Bingo. The massive growth in the stock market in the past 40 years is directly a result of the massive inflow of capital from middle class 401k purchases. Overinflated CEO compensation packages are a way to siphon some of this into the pockets of the ruling class.
I think the Cyclically Adjusted PE ratio is more useful in this regard. It does seem to point to overinflated prices compared to earnings. The current PE ratios are only surpassed by those during the dot-com boom when people found it difficult to create valuations grounded in reality. One theory is this is due to access to cheap capital in the last decade +
Because their decisions can drive a company into bankruptcy or transform it into a trillion dollar company. Your average line employee has no such leverage from their actions.
That would make sense as a post-exceptional-transformation windfall. Not as standard comp for keeping the seat warm while saying "yeah do more of that thing that prints money".

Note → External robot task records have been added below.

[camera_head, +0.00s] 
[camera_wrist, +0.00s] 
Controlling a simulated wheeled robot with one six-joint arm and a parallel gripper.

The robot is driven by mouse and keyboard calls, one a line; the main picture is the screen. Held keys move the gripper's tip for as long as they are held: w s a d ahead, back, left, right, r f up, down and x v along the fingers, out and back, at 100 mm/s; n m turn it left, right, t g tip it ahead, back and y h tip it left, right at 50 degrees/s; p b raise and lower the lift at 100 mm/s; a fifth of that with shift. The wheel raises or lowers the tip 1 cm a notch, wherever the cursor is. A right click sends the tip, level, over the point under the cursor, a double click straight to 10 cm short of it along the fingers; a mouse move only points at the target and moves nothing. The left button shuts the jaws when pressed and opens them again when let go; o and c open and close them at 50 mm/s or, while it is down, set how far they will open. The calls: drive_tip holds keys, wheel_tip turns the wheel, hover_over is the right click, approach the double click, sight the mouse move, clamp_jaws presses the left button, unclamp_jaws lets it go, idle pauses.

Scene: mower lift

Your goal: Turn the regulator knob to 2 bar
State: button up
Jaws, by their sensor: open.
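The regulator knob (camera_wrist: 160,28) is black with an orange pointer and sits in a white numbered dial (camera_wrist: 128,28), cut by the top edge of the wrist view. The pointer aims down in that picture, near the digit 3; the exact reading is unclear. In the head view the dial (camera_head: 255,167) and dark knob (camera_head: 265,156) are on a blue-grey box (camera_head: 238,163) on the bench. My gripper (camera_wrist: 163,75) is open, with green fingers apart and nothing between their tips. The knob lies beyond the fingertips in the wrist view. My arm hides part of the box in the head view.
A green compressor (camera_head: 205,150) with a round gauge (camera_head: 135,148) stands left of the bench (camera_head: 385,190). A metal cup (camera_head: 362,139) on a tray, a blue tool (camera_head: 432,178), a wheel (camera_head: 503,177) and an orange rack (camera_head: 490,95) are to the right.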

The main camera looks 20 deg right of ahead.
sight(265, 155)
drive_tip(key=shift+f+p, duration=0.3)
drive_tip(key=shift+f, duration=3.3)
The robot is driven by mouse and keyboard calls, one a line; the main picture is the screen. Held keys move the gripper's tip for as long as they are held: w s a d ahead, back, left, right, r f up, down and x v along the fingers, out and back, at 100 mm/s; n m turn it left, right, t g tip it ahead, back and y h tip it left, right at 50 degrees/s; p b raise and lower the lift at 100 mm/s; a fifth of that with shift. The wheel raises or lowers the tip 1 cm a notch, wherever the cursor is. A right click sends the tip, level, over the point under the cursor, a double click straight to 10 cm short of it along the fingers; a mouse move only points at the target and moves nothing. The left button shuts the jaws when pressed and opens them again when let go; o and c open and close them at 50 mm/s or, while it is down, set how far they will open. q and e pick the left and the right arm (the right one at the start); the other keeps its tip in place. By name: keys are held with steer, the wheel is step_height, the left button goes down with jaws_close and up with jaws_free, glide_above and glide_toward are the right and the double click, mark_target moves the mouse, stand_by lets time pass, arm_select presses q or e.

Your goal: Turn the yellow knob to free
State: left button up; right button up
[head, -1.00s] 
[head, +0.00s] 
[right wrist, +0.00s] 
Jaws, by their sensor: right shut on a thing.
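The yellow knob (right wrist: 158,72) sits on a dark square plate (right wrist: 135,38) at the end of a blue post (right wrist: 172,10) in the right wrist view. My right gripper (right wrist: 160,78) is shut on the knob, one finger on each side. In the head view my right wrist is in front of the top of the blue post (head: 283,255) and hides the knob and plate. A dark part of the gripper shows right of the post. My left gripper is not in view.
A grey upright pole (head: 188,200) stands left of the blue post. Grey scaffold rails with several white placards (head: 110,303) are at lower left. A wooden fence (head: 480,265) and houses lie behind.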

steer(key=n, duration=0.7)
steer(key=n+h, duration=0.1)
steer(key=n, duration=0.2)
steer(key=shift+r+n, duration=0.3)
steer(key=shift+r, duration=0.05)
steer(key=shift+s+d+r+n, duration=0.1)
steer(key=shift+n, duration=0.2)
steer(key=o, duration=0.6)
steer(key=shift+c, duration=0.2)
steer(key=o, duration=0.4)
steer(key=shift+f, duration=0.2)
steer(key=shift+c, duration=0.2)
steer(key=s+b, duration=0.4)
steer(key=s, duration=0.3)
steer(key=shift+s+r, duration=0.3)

I don't know, but half of them are below average by definition.
Take a scan down the Fortune 500 and put a star next to each one you think has had 'exemplary leadership' rather than 'competent administration' or 're-arranging deck chairs while the titanic burns'.
The CEO of eBay got busted sending bloody pig masks to people who left bad reviews on the internet, for god's sake. These people aren't a higher plane of being.

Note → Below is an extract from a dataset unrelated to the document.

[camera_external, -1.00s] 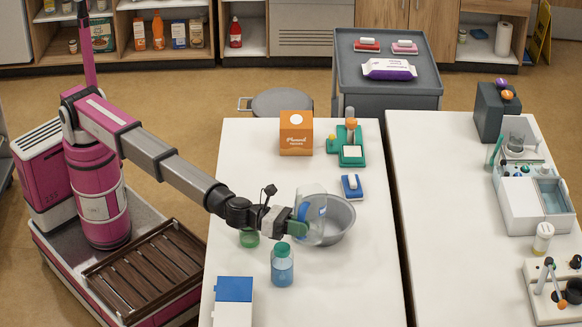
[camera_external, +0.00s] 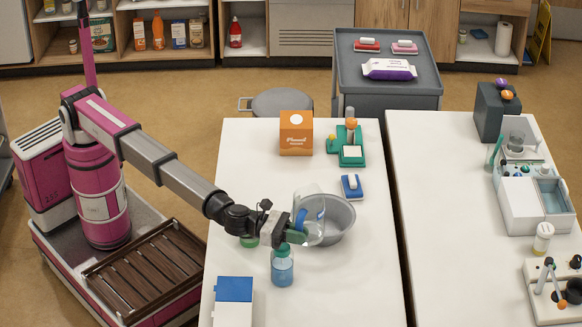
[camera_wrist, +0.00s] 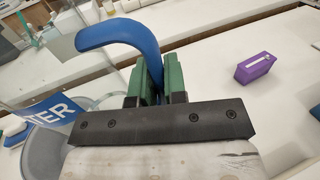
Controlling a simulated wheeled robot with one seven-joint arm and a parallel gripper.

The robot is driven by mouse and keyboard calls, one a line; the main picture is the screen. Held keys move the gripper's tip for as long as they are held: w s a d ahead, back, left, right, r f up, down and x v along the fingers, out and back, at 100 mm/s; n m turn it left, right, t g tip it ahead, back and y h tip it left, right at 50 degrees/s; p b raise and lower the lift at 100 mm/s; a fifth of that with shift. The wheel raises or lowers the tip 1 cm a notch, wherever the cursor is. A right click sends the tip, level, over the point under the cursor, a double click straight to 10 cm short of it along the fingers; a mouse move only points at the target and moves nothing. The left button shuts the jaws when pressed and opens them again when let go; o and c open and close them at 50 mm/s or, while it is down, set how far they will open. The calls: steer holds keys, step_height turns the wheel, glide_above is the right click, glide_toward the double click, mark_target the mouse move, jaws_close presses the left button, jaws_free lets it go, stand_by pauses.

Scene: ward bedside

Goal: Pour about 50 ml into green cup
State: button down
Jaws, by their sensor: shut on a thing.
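A clear pitcher (camera_external: 312,222) with a blue handle is held by my gripper (camera_external: 297,236) above the table, by the near side of the steel bowl. In the wrist view my gripper (camera_wrist: 160,85) has its green fingers shut on the blue handle (camera_wrist: 118,36). Part of the pitcher's label (camera_wrist: 50,110) shows at the left; its water level cannot be made out. The green cup (camera_external: 250,242) stands on the table under my wrist, left of the pitcher, and is mostly hidden by my arm. The cup's contents are not visible.
The steel bowl (camera_external: 343,219) stands just behind and right of the pitcher. A blue bottle (camera_external: 282,269) is close in front of my gripper. A blue-and-white box (camera_external: 233,300) is at the front left. An orange carton (camera_external: 296,133) stands farther back. The table's right front is clear.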

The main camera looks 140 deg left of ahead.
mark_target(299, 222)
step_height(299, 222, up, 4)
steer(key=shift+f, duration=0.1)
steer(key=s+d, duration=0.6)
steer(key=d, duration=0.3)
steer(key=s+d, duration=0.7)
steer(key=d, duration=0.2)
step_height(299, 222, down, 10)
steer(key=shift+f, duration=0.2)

But also, the board makes CEO decisions, and it's not totally uncommon for board members to also be CEOs of other companies, so they buy the kool-aid because they also benefit from it.
Plus, CEOs and boards don't exist in a vacuum. You've got to keep up with the Joneses if you think you're letting a good candidate get away.
Almost everyone owns stock in all the major companies - indirectly via their 401k or index fund.
To a first approximation, there are no non-stockholders.
One real question is why, when stockholders vote on CEO compensation, fund managers are allowed to cast the votes of fund investors. If you invest money on behalf of other people, there are all sorts of fiduciary duties to keep the money separate, but that money gets you votes, and you get to vote them according to your personal preferences, not according to the preferences of your investors.
1) The CEO compensation, while grotesque, is a drop in the bucket. Would I avoid eBay because they've employed a revolving door of terrible CEOs? No, I avoid them because they're a bum opportunity. The CEOs know this, better ones go elsewhere, yet somehow they still pay top dollar for the leftovers they can get.
Good company, bad company, the CEO compensation won't drive the stock price. It's still grotesque and unnecessary, you could pay half or less and get the same mediocre result in most cases.
2) I lied, I don't avoid eBay. I buy the same index funds as everyone else. Shareholder activism is a myth right now unless you're one of a very few people controlling in actuality a very small % of the market.
Compared to Steve Jobs, Cook is milquetoast. He's fantastic at supply chain management, and milking existing products/services. He's exactly what stockholders have wanted for a CEO after the Jobs died. Someone to basically do the same thing for decades. Milk the iPhone for all it's worth.
Yes, I know he's introduce the Watch and AirPods. But he also introduced the HomePod. He's no tech visionary, and eventually his value will drop and Apple will need a new leader. But for now, he's warming the seat.
Do you really believe Cook is just warming a seat? There's a lot more to running Apple than being a visionary.
I'm an Apple shareholder since before Cook, and admit I was skeptical about Cook. But as a shareholder I'm very happy with Cook's leadership. If his compensation is $$$$, that's cool with me.
BTW, Jobs was a visionary, sure. But that wasn't enough - he nearly wrecked Apple through mismanagement. Next Inc. bombed due to his mismanagement as well. But Jobs learned how to run a company with his management of Pixar, and then returned to Apple as still a visionary, but with management competence.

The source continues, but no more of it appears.